IBM is expected to introduce later this spring three new midrange RS/6000 servers that feature the company's prized copper chip technology.
In May, the company is slated to debut the F80, H80 and M80 servers. Both the F80 and H80 can scale up to four IBM 450MHz Pulsar chips, while the M80 will come equipped with from two to eight 500MHz Pulsar chips, according to sources close to the company.
IBM officials would not disclose details on unannounced products.
The M80 and H80 are standard, rack-mounted devices, while the F80 is a desk-side server, sources said. Pricing was unavailable; however, the sources said the M80 will likely be priced lower than IBM's current S7A server, code-named Blackbird, which uses about 12 262MHz Northstar PowerPC chips. A base configuration of that server costs US$125,000.

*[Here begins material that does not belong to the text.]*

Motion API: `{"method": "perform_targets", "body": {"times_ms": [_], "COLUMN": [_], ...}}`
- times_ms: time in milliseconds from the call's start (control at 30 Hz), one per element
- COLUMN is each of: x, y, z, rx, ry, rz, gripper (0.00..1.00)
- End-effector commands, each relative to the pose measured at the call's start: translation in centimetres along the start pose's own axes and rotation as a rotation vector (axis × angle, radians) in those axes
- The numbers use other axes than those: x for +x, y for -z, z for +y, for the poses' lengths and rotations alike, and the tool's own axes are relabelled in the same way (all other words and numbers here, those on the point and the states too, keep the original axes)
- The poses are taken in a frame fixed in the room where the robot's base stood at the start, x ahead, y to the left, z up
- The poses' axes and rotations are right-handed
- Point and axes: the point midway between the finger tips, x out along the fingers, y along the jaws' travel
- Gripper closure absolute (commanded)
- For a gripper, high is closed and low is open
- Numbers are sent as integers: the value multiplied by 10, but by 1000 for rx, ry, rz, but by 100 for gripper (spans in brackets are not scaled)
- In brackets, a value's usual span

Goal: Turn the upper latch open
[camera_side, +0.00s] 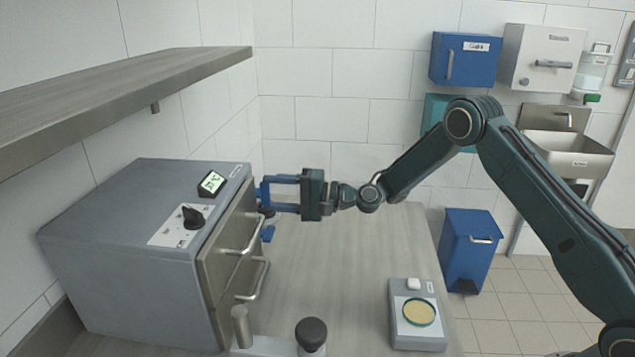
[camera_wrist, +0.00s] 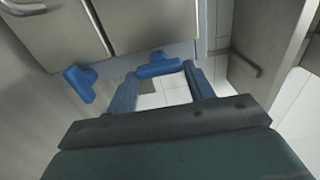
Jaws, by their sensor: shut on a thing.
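The grey machine (camera_side: 130,250) stands at the left with a steel front. My gripper (camera_side: 264,196) is at the far edge of that front, level with its upper part. In the wrist view, the upper latch (camera_wrist: 158,66), a blue piece, sits between my two blue fingertips, and my gripper is shut on it. In the side view the fingers mostly hide this latch. A second blue latch, the lower one (camera_side: 268,233), is just below my gripper and free of it. It also shows tilted in the wrist view (camera_wrist: 80,83).
An upper bar handle (camera_side: 250,237) and a lower bar handle (camera_side: 259,280) stick out from the machine front. A scale with a yellow dish (camera_side: 419,312) and a black-topped object (camera_side: 311,334) stand on the counter. A shelf (camera_side: 110,90) hangs above. The counter middle is clear.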

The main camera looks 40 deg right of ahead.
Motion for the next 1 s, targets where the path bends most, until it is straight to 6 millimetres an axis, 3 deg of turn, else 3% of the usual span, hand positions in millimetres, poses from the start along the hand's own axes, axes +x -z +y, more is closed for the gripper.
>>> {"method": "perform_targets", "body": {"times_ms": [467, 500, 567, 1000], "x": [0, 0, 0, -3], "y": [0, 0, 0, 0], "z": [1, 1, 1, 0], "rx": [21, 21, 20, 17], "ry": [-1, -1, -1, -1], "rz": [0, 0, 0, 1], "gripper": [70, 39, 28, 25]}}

In this way IBM hopes to more than double the price/performance ratio of its mid-range offerings, the sources said.
Big Blue first unveiled its 64-bit copper chip technology last September in its RS/6000 S/80 server in an effort to challenge Sun MicroSystems Inc. in the Unix market. IBM officials say recent benchmarks show that IBM copper chips beat Sun's SPARC chips in price/performance.
Enterprise application developer Baan has reported that it takes 26 SPARC chips to achieve the same price/performance as six IBM Pulsar copper chips.
In January, IBM introduced three other RS/6000 servers that use the copper chip -- the models 44P 170 and 270 as well as the Power3-II SP Node. The 170 workstation is a uniprocessor; the 270 workstation scales up to four processors. The SP Node scales up to 512 nodes, with each node scaling up to four processors.
With the May announcement, IBM will have a complete line of low-end, midrange and enterprise servers running on copper chips.